Example: Probability of unemployment is \(\phi_1 = 0.1\) with income \(x_1 = \$15{,}000\); probability of employment is \(\phi_2 = 0.9\) with income \(x_2 = \$40{,}000\). Expected income:

\[ {\mathbb{E}_{{}}\left[ {X} \right]} = (0.1 \times 15{,}000) + (0.9 \times 40{,}000) = \$37{,}500 \]

More generally, this extends to functions of random variables: \({\mathbb{E}_{{}}\left[ {X^2} \right]} = \phi \cdot x^2\).

Joint Distributions

For discrete random variables \(X\) and \(Y\), the joint probability distribution is:

\[ {\mathbb{P}_{}\left( {X = x_i \text{ and } Y = y_j} \right)} \]

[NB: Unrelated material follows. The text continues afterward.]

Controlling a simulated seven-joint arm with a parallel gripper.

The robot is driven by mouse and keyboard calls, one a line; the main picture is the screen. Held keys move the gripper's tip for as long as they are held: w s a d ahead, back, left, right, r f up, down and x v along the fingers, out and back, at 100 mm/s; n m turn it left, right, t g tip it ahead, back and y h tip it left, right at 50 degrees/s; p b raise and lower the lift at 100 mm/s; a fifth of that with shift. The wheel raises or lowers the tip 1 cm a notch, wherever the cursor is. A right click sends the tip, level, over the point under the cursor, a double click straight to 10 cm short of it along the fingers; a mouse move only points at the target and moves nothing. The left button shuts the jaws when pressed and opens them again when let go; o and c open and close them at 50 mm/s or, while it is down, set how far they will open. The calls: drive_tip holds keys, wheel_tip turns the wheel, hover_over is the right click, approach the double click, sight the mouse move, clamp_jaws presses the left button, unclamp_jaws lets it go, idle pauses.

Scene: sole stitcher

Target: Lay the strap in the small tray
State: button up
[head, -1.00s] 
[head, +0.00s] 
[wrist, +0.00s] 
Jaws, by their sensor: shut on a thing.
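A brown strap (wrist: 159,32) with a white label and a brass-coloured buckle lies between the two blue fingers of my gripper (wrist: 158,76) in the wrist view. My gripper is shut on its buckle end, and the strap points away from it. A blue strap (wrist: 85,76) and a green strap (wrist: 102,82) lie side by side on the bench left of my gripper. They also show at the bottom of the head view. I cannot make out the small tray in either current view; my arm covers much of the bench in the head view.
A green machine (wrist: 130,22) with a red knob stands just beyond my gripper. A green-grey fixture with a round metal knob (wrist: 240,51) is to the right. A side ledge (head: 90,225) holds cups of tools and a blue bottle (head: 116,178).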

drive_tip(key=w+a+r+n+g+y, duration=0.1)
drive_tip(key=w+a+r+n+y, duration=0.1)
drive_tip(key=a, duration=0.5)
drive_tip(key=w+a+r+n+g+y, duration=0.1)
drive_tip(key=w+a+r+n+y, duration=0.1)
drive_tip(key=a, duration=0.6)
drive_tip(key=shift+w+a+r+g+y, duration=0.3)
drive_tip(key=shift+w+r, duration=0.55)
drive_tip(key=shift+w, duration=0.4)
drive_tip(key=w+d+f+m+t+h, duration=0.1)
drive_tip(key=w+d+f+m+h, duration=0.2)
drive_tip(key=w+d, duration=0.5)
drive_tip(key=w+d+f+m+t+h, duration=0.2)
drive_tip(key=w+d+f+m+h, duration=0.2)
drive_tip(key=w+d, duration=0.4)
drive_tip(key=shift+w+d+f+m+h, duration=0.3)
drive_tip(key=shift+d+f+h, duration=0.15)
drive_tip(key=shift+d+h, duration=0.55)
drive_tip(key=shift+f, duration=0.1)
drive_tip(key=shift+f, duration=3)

such that \(\sum_i\sum_j {\mathbb{P}_{}\left( {X = x_i \text{ and } Y = y_j} \right)} = 1\).

Marginal Probability

The distribution of one random variable, ignoring the other:

\[ {\mathbb{P}_{}\left( {X = x_i} \right)} = \sum_j {\mathbb{P}_{}\left( {X = x_i \text{ and } Y = y_j} \right)} \]

Conditional Probability

The distribution of one random variable given the other has occurred:

\[ {\mathbb{P}\left( {X = x_i}\left| {Y=y_j} \right. \right)} = \frac{{\mathbb{P}_{}\left( {X = x_i \text{ and } Y = y_j} \right)}}{{\mathbb{P}_{}\left( {Y = y_j} \right)}} = \frac{{\mathbb{P}_{}\left( {X = x_i \text{ and } Y = y_j} \right)}}{\sum_k {\mathbb{P}_{}\left( {X = x_k \text{ and } Y = y_j} \right)}} \]

Conditional Expectation

When one event is known, the expectation over the other:

\[ {\mathbb{E}_{{}}\left[ {X \mid Y = y_j} \right]} = \sum_i x_i {\mathbb{P}\left( {X = x_i}\left| {Y = y_j} \right. \right)} \]

This is especially useful for agents making forecasts of the future given knowledge of events today.

Statistical Independence

Events \(X\) and \(Y\) are statistically independent if:

\[ {\mathbb{P}_{}\left( {X = x_i \text{ and } Y = y_j} \right)} = {\mathbb{P}_{}\left( {X = x_i} \right)}{\mathbb{P}_{}\left( {Y = y_j} \right)} \]

If \({\mathbb{P}_{}\left( {Y = y_j} \right)} > 0\), independence implies \({\mathbb{P}\left( {X = x_i}\left| {Y=y_j} \right. \right)} = {\mathbb{P}_{}\left( {X = x_i} \right)}\).